Tuesday, January 1, 2013

On the Eighth Day of Christmas My True Love Said to Me....

The Church celebrated two "feasts" today, the eighth day of Christmas: the Solemnity of Mary, the Mother of God; and the circumcision of Jesus.

First, the circumcision.

Leviticus 12:3 instructs the "people of Israel" to circumcise every male child on the eighth day after his birth. I found two sources particularly helpful in understanding why it is important that Jesus was subject to this requirement:
"In his nativity, God becomes human; in his circumcision, God becomes a Jew.... Jesus' circumcision wasn't simply a rote observance of an ancient and somewhat macabre ritual but was rather a necessary step towards establishing his 'street cred' as a Jew and a descendant of David, without which he could not claim the role of Messiah. Just the idea of the Ruler of the Universe being bound by his own laws provides plenty of material for reflection." (Anthony S. Layne)
"God chooses Israel centuries before he reveals himself in Christ and invites them to prepare themselves to be the means by which he would reveal himself to the world in an extraordinary way. Israel, throughout the long ages of its history, glimpses what God will do (that he will become a man) but when this revelation finally happens, the people of Israel are taken by surprise.... circumcision was the sign that Israel had been set apart from other peoples and nations for a particular purpose. In Christ, that purpose is revealed. Israel is the means by which God will reveal himself in the world, and the means by which God does this is by becoming an Israelite himself—being born into an Israelite family, learning its culture and customs, speaking its language, and living its unique way of life." (Father Steve Grunow)

Now, Mary, the Mother of God.

This is a title that pushes many people's buttons. How could this be?! (This question echoes Mary's own first response when the Angel Gabriel announced her pending pregnancy, to which the Angel replied, "nothing will be impossible with God," Luke 1:37). God created Mary; how could she then be said to have given birth to Him?
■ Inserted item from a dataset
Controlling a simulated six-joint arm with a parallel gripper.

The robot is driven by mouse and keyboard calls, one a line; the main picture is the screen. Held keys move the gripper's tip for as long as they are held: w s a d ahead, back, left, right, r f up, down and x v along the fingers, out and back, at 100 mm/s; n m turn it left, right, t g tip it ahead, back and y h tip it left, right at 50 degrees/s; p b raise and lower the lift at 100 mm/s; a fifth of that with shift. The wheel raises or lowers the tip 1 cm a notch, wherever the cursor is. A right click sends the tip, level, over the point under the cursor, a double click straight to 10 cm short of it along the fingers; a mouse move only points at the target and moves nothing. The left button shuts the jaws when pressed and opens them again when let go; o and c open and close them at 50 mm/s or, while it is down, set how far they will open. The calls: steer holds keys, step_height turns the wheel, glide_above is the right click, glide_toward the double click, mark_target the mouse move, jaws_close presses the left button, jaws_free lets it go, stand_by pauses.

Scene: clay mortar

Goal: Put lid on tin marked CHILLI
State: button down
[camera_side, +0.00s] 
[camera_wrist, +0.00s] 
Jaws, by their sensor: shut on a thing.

Of course she didn't conceive and give birth to the one who made her, but she is truly and wholly, no more and no less, the mother of His only begotten Son. "The person in whom Mary's act of conception terminates," writes Reginald Garrigou-Lagrange, O. P., "is the Word incarnate, a divine person. The divine maternity, therefore, is a relation, of Mary to Christ and of Christ to Mary."

In Luke 1:43, Elizabeth exclaims to Mary, "And how does this happen to me, that the mother of my Lord should come to me?" The mother of my Lord! My Lord? My God! And Mary, she acknowledged, is His mother.

It's right there, in the Bible.

"Mary treasured all these things in her heart" (Luke 2:19).

And so do I.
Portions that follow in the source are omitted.